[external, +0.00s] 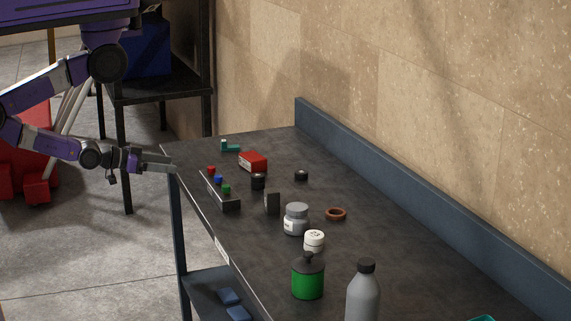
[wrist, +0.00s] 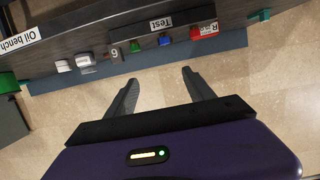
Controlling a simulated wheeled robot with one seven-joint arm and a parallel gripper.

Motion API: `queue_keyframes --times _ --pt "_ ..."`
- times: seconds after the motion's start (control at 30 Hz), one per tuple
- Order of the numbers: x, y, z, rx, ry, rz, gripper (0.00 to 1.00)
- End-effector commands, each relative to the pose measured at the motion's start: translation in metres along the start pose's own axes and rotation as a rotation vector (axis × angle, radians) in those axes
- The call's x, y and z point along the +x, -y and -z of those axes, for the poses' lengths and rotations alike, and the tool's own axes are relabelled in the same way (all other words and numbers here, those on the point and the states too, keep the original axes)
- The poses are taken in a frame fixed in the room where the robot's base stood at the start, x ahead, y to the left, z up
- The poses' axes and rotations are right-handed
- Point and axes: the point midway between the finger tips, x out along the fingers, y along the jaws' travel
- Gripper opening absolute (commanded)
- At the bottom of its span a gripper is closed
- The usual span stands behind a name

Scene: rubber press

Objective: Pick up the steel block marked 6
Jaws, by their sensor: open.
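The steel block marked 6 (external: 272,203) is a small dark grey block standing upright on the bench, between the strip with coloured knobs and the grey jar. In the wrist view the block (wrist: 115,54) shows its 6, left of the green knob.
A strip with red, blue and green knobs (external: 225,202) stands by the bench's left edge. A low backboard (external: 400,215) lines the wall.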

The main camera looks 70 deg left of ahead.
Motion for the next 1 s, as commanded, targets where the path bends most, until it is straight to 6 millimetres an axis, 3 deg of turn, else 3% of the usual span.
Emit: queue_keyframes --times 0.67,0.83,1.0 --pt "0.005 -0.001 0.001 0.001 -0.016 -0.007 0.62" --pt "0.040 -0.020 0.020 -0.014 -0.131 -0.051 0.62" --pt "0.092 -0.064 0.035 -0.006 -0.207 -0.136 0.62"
◆ ◆ ◆ ◆ ◆
**GIVEN PROBLEM**.
Reproduce only the lines running from the one with "Objective: Pick up the steel block marked 6" through the final line of the listing above, both ends included.

**TASK SOLUTION**.
Objective: Pick up the steel block marked 6
Jaws, by their sensor: open.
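The steel block marked 6 (external: 272,203) is a small dark grey block standing upright on the bench, between the strip with coloured knobs and the grey jar. In the wrist view the block (wrist: 115,54) shows its 6, left of the green knob.
A strip with red, blue and green knobs (external: 225,202) stands by the bench's left edge. A low backboard (external: 400,215) lines the wall.

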The main camera looks 70 deg left of ahead.
Motion for the next 1 s, as commanded, targets where the path bends most, until it is straight to 6 millimetres an axis, 3 deg of turn, else 3% of the usual span.
Emit: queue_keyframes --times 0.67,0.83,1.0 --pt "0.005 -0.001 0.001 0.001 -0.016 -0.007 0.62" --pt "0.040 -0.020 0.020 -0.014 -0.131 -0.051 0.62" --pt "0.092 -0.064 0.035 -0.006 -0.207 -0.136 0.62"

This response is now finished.